Within the listing below, locate all lines containing the word "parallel". Copy each one.

* Records from a data collection *
------------------------
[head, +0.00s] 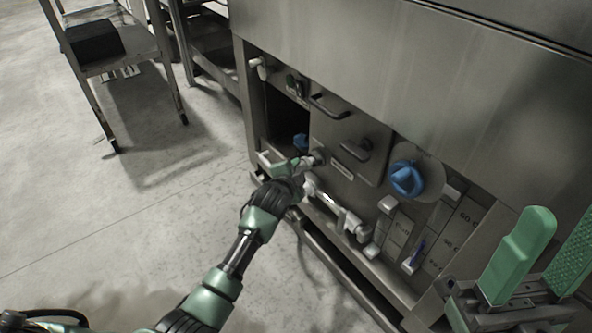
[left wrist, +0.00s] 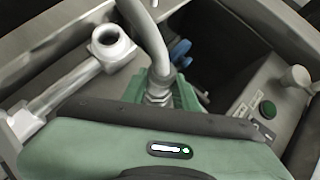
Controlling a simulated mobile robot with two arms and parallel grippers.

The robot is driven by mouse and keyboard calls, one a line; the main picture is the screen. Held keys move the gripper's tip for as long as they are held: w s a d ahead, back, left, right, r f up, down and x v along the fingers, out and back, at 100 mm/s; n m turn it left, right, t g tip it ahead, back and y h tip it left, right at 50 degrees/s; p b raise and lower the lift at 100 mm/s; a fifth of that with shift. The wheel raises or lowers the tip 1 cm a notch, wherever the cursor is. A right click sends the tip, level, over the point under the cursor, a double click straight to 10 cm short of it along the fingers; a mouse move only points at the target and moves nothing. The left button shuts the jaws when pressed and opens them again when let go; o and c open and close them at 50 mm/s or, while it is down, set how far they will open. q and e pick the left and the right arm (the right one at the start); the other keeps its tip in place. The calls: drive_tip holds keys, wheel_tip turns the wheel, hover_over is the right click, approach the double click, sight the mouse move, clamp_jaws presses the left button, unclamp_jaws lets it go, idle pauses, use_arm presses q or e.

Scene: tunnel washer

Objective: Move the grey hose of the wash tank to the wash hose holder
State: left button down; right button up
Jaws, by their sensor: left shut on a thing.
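My left gripper (head: 272,160) is low at the front of the steel machine, beside a dark opening. It is shut on the grey hose (left wrist: 150,38) at its metal end fitting, between green fingers in the left wrist view. The hose rises from the grip and leaves that view at the top. A pale pipe fitting with an open round mouth (left wrist: 107,40) stands to the left of the hose, apart from it. I cannot tell which part is the wash hose holder. My right gripper (head: 556,255) is open and empty at the lower right, its fingers apart.
A blue knob (head: 407,178), a hatch with handles (head: 350,140) and pale pipework (head: 345,215) are on the machine front. Labelled dosing boxes (head: 400,230) stand lower right. A metal cart (head: 120,62) stands at the upper left.

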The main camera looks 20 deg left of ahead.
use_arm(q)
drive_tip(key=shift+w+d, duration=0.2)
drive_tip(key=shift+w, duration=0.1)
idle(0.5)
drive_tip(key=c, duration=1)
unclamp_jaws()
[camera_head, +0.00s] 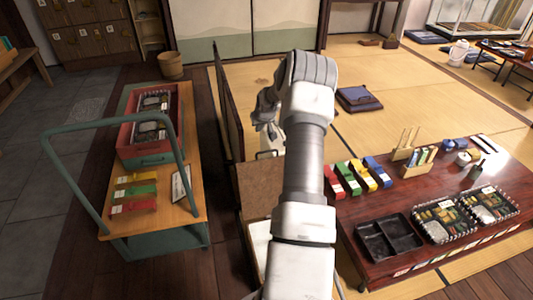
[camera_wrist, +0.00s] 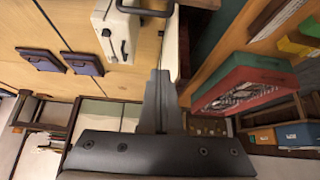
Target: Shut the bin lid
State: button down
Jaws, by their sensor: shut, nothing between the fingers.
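My gripper (camera_wrist: 160,78) is shut and empty, its two fingers pressed together in the middle of the wrist view. In the head view my gripper (camera_head: 266,127) shows small, left of my forearm and close to a dark upright partition. A white box-like thing with dark handles (camera_wrist: 104,22), probably the bin, stands just beyond the fingertips in the wrist view. A small part of something white (camera_head: 270,153) shows below my gripper in the head view. My arm hides most of that spot. I cannot tell how far the lid stands open.
A trolley (camera_head: 190,208) with a red crate (camera_head: 125,140) stands left of the partition (camera_head: 228,95). A low dark red table (camera_head: 360,212) with trays and coloured packs is on the right. A blue cushion (camera_head: 357,98) lies on open tatami behind.

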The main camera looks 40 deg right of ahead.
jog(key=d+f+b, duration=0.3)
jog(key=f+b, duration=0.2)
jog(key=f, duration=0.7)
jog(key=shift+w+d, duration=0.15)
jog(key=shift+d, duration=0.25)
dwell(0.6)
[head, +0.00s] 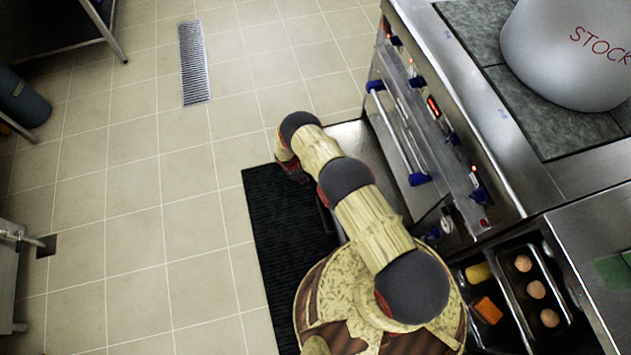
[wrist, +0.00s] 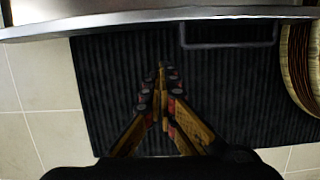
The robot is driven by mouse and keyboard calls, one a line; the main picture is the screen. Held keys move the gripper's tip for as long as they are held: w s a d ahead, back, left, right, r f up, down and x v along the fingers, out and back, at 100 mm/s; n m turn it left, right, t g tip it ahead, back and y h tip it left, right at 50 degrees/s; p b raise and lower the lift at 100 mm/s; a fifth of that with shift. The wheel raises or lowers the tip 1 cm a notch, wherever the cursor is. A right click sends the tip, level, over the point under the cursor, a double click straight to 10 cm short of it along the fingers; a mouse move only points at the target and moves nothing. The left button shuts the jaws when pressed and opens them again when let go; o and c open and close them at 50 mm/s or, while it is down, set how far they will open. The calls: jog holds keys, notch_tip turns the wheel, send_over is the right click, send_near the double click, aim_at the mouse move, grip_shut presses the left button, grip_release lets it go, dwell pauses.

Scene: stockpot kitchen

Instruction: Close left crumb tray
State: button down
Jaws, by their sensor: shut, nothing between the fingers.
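The left crumb tray (head: 350,133) shows in the head view as a pale metal pan standing out low from the stove front, partly hidden by my arm. In the wrist view a grey metal edge (wrist: 120,17), which looks like the tray's front, runs across the top. A dark loop handle (wrist: 230,44) hangs below it. My gripper (wrist: 162,68) points toward that edge, fingertips together and empty, with a gap between them and the metal. In the head view my gripper end (head: 290,165) is just left of the tray, its fingers mostly hidden.
A black ribbed mat (head: 285,225) lies on the tiled floor under my arm. The stove (head: 450,110) has blue-ended handles and knobs. A stockpot (head: 570,50) stands on top. Food pans (head: 515,290) sit at lower right.

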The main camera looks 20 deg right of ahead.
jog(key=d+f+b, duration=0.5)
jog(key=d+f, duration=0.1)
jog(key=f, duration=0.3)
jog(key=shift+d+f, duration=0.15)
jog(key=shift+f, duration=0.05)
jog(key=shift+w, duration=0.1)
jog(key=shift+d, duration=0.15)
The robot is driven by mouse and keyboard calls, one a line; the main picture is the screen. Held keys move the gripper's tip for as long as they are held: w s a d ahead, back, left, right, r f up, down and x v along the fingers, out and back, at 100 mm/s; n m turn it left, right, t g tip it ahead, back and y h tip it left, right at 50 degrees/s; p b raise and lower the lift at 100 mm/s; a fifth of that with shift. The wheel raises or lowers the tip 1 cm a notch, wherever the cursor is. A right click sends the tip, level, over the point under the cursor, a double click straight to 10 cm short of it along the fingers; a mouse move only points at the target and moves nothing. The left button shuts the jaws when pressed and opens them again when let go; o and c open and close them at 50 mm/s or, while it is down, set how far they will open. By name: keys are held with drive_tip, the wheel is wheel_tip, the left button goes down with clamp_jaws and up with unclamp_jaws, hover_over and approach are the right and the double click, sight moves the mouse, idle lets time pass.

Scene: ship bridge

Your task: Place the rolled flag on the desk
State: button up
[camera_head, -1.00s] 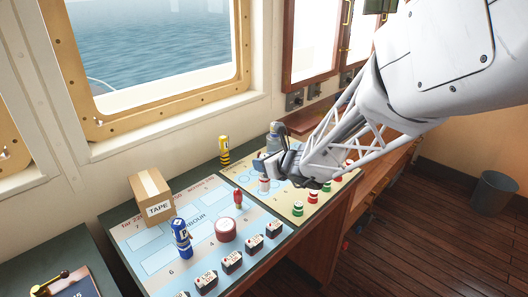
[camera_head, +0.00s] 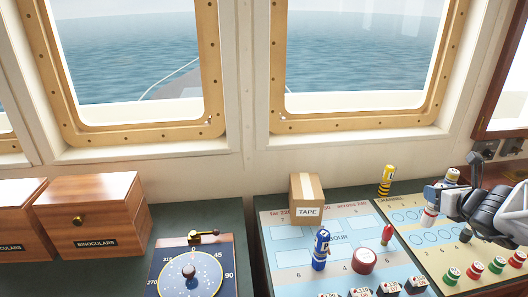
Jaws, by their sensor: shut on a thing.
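My gripper (camera_head: 440,192) is at the right, above the cream-coloured chart board, with blue at its tip. It is shut on a rolled flag (camera_head: 452,176), pale with a yellow top, which stands up at the jaws and is partly hidden by them. A yellow-and-black roll (camera_head: 387,180) stands near the wall. The dark green desk top (camera_head: 245,222) shows around the charts.
A cardboard TAPE box (camera_head: 307,198) and a dark red round piece (camera_head: 364,261) are on the blue chart. Several small markers crowd the right. Wooden binocular boxes (camera_head: 98,216) and a compass-like dial (camera_head: 188,272) are at left.

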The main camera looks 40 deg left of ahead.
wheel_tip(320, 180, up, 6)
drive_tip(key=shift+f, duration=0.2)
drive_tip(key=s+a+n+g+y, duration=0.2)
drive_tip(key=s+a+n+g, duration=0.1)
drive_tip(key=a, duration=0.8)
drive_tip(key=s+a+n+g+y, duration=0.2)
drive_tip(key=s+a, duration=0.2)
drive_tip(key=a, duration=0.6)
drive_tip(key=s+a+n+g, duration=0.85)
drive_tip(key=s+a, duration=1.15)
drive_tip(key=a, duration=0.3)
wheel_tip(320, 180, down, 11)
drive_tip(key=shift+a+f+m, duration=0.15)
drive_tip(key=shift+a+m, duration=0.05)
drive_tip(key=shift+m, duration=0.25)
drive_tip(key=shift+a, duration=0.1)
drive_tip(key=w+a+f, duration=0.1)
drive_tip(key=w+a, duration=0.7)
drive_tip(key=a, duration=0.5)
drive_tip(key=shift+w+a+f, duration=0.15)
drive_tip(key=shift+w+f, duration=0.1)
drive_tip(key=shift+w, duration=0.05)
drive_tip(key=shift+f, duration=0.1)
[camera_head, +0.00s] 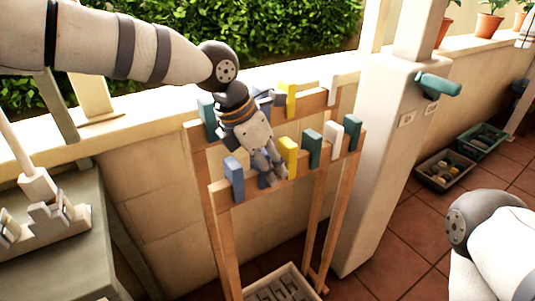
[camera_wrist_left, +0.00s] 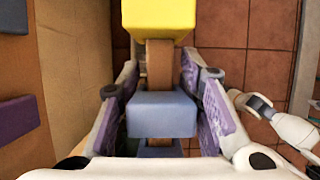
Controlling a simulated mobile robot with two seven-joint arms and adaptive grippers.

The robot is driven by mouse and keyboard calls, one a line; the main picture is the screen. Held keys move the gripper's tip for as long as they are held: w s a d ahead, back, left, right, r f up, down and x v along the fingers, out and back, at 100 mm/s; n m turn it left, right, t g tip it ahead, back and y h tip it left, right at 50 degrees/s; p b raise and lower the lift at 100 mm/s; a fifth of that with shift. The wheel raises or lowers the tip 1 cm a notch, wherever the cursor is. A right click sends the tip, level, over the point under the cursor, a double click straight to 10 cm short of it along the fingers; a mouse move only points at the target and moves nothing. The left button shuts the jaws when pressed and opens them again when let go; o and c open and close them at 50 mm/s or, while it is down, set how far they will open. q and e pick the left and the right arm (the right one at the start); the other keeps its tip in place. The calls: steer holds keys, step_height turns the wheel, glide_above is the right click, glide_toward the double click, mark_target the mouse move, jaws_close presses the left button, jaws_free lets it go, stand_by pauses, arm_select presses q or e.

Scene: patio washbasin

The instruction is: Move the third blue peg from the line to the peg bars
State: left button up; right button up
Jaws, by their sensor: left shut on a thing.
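My left gripper (camera_head: 266,177) reaches down over the front peg bar (camera_head: 222,194) and is shut on a blue peg (camera_wrist_left: 163,113). In the left wrist view its two purple-padded fingers are on either side of this peg, which sits across the wooden bar. In the head view the fingers partly hide it (camera_head: 264,181). Another blue peg (camera_head: 234,178) sits on the front bar to the left. A yellow peg (camera_head: 289,154) is just right of the fingers. My right arm shows at the lower right; its gripper is small and unclear in the wrist view (camera_wrist_left: 252,104).
The front bar also has dark green (camera_head: 312,149) and white (camera_head: 334,134) pegs. The back bar carries green (camera_head: 207,117), yellow (camera_head: 290,99) and white (camera_head: 329,88) pegs, with blue partly hidden. A light tray (camera_head: 288,274) lies below. A stone counter (camera_head: 62,250) stands left.

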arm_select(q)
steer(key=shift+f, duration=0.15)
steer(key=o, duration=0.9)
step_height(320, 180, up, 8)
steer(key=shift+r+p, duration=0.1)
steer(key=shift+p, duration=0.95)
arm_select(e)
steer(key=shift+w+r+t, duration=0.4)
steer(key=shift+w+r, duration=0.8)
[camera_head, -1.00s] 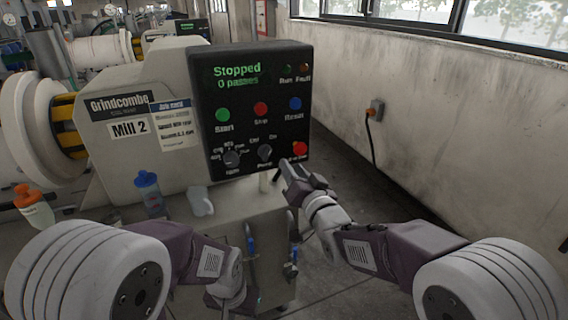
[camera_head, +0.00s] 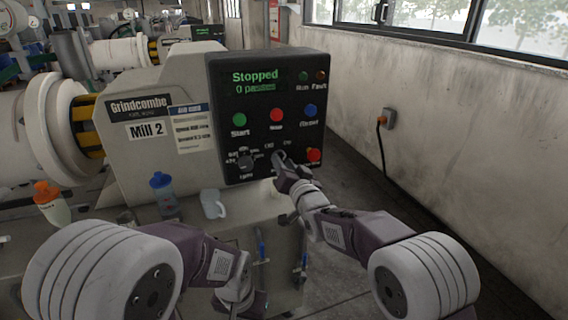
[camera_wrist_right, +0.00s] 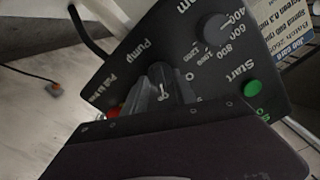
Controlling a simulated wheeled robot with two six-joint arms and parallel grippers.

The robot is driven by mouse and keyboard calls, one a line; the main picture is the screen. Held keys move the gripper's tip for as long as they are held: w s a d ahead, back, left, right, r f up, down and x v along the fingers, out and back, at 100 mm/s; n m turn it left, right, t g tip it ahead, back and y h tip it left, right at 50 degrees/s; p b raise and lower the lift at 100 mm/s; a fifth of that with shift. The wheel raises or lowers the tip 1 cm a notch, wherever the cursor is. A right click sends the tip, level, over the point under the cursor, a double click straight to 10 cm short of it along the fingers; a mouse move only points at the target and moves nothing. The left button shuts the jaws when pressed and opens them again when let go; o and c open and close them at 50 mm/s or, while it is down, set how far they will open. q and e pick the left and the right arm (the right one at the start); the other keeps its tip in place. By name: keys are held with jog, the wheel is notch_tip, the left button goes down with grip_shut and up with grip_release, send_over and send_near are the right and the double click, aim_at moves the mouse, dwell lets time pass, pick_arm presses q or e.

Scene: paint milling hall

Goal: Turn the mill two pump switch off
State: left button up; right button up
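The Mill 2 control panel (camera_head: 222,132) is a dark box whose display reads "Stopped". The pump switch is a small knob low on its face, hidden by my right gripper (camera_head: 280,158) in the head view. In the right wrist view, upside down, the right fingers (camera_wrist_right: 163,86) stand around the pump switch (camera_wrist_right: 163,94) beside the "Pump" label. Whether they touch or grip it, and where its pointer is set, I cannot tell. My left gripper (camera_head: 238,292) hangs low at the bottom, away from the panel, its fingers unclear.
A red button (camera_head: 314,155) is just right of the right gripper; the speed knob (camera_head: 245,162) is left of it. Green (camera_head: 239,119), red (camera_head: 277,115) and blue (camera_head: 310,110) buttons sit above. A blue-capped bottle (camera_head: 165,195) and white mug (camera_head: 213,204) stand below left.

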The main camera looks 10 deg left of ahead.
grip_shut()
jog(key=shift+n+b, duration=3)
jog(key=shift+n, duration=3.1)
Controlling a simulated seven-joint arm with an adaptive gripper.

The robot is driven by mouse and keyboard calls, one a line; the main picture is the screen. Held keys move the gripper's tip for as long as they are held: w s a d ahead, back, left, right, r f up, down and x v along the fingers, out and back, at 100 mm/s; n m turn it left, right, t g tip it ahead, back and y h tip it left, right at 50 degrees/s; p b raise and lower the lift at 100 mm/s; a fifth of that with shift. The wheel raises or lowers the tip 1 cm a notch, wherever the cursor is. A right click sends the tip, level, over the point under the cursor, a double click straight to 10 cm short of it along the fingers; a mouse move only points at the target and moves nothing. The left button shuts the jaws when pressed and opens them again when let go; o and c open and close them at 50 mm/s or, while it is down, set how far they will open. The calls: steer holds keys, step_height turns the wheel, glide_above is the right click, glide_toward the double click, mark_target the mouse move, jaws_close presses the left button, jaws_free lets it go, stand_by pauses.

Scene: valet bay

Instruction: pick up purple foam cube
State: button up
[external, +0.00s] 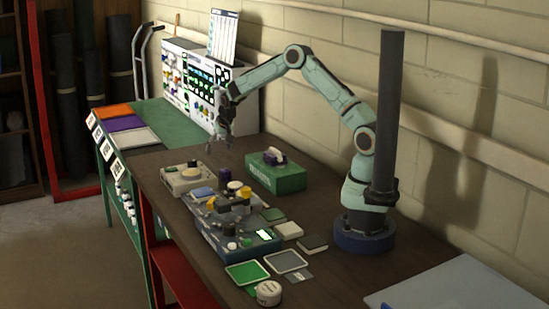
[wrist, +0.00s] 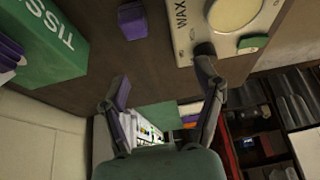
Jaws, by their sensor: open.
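The purple foam cube (wrist: 132,20) is dark purple and sits on the brown table between the green tissue box and the wax box. It also shows in the external view (external: 224,175). My gripper (external: 217,144) is above the far end of the table, up and behind the cube. In the wrist view my gripper (wrist: 160,82) has its two fingers spread wide, with nothing between them. The cube lies beyond the fingertips, near the top edge of that view, and is not touched.
The green tissue box (external: 276,174), topped with a purple and white bundle, and the wax box (external: 187,180) flank the cube. A grey tray (external: 223,204) with several small items stands in front. A control panel (external: 190,85) rises behind.

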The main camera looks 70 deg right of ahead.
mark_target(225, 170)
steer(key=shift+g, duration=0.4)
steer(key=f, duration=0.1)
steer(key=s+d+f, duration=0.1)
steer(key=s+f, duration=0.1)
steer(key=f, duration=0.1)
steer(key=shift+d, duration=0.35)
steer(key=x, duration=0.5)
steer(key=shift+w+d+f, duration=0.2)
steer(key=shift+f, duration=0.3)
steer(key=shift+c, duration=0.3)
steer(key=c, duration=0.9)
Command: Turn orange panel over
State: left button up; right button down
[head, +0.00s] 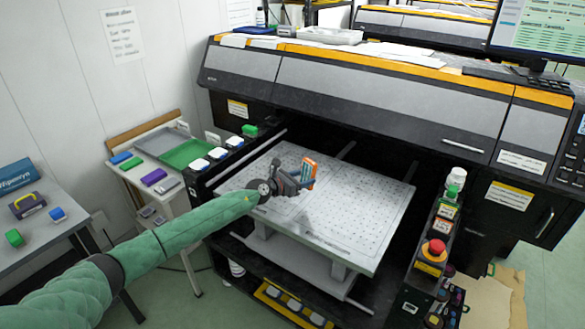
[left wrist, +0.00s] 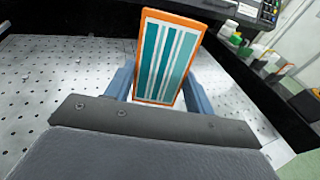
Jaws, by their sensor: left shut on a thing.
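The orange panel (head: 310,168) is held up over the perforated printer bed in the head view. In the left wrist view the panel (left wrist: 168,58) has an orange rim and a face with teal and white stripes. It stands tilted up between the fingers. My left gripper (head: 300,181) is shut on the panel, and its blue-grey fingers (left wrist: 160,90) show on both sides of it. My right gripper is not in view.
The white perforated bed (head: 350,215) is otherwise bare. The large black printer (head: 390,95) overhangs its back. A red button (head: 434,250) and bottles (head: 455,182) stand on the right ledge. A side table with a green tray (head: 187,153) is at the left.

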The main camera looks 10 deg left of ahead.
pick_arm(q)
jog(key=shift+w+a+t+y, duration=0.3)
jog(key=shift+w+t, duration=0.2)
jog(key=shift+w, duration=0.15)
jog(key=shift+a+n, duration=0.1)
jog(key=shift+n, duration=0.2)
------------------------
* Task result *
Controlling a simulated mobile robot with two arms and parallel grippers.
Controlling a simulated wheeled robot with two six-joint arms and parallel grippers.

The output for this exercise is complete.